So my question is this. When the Gas Engine is NOT running and the Electric Motor is providing the energy required to just Creep Along or hold position on a hill, is that Clutch in use and slipping the same as it would be with an ICE vehicle with a DCT transmission, OR is the Electric Motor providing slight torque DIRECTLY to the transmission without using the clutch? Since an electric motor provides maximum torque from a dead stop it would appear to me that the clutch would be unnecessary in such instances.

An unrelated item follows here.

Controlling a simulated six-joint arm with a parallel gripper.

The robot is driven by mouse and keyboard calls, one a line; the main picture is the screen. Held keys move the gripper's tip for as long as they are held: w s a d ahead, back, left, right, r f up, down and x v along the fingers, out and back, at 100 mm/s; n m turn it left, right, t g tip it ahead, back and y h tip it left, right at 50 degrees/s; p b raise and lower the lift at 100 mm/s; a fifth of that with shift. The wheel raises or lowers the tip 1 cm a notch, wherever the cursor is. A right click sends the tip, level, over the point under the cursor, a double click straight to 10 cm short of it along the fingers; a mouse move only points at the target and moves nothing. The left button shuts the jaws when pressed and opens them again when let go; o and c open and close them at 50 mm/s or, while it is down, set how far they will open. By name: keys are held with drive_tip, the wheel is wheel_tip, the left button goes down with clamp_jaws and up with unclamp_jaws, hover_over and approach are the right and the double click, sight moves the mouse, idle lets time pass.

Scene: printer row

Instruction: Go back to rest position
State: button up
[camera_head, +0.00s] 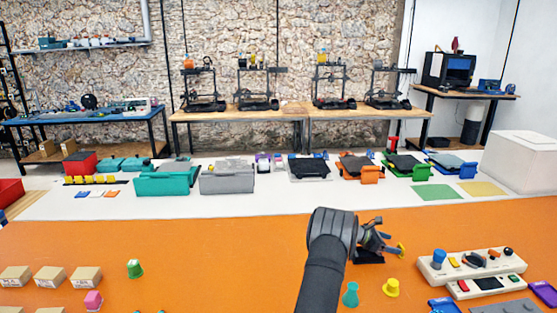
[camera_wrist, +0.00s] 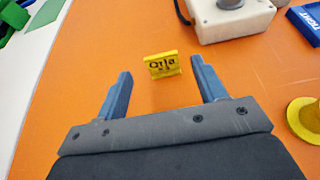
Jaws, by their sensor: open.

My mind would rest easier IF the latter were true. I'm not concerned about myself because I understand that a DCT is in fact a manual transmission, which just happens to shift automatically, and I will use the brakes as intended. However, my wife is, shall we say, non technically inclined so I'm hoping she doesn't burn up the clutches in the DCT unexpectedly.

Thanks to anyone who KNOWS for CERTAIN how creeping/hill holding is accomplished in the Niro. Clutch in use or not?
DCT and motor is a match made in heaven.

Rated at 125 ft lb at 0-1800 rpm, a 14:1 final gear ratio and a wheel radius of ~1ft, the motor alone provides 125*14=1750 lb of motive force at the wheels. That's enough to pull a 3500 lb niro up a 30% grade.

Starting above a 30 % grade I presume the ICE is needed and a clutch is slipped.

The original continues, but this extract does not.